### What to do:
How many lines of the data hold the word "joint"? State the number and nothing else.

····················

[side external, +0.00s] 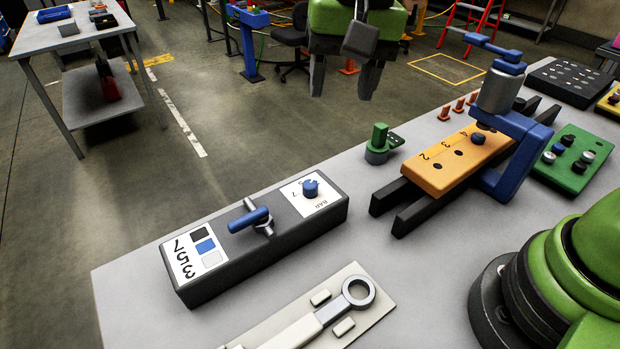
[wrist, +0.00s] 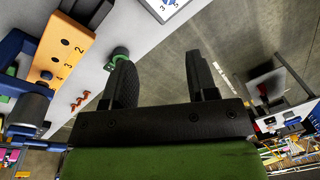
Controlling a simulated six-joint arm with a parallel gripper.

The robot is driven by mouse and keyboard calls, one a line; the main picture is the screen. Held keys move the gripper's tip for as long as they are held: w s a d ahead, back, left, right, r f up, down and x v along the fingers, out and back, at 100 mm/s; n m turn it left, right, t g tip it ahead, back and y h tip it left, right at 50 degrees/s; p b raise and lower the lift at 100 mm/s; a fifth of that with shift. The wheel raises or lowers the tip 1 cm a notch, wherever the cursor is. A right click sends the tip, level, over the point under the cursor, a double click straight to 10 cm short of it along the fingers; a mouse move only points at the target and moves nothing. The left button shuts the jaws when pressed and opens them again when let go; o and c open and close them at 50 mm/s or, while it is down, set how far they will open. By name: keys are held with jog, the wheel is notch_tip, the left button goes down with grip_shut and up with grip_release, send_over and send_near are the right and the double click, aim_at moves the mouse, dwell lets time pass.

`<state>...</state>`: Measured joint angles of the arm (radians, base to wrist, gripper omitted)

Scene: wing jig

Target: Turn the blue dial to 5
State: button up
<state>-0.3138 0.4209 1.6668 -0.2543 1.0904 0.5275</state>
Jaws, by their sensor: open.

····················

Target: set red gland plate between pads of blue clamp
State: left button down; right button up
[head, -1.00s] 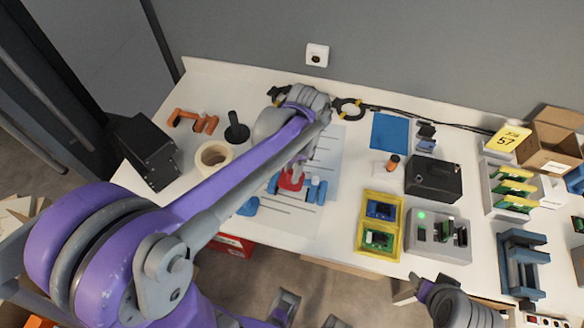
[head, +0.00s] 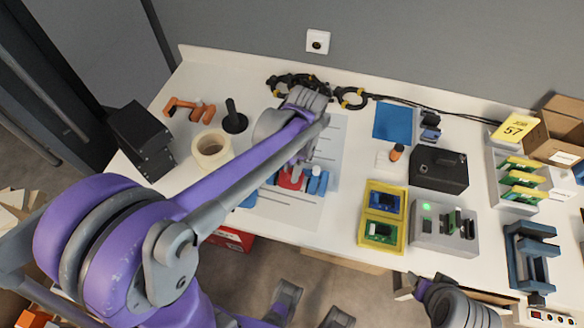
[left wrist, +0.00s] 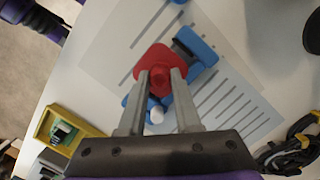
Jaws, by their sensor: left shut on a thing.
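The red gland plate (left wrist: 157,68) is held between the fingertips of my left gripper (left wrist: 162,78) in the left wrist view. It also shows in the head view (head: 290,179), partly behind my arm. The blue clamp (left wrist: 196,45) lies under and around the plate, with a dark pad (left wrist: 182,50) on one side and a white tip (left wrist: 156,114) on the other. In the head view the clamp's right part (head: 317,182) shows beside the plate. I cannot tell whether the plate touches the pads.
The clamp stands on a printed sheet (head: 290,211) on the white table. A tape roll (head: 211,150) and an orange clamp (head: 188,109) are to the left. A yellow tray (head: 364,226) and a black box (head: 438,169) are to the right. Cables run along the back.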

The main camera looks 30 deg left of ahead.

····················

### Correct result:
2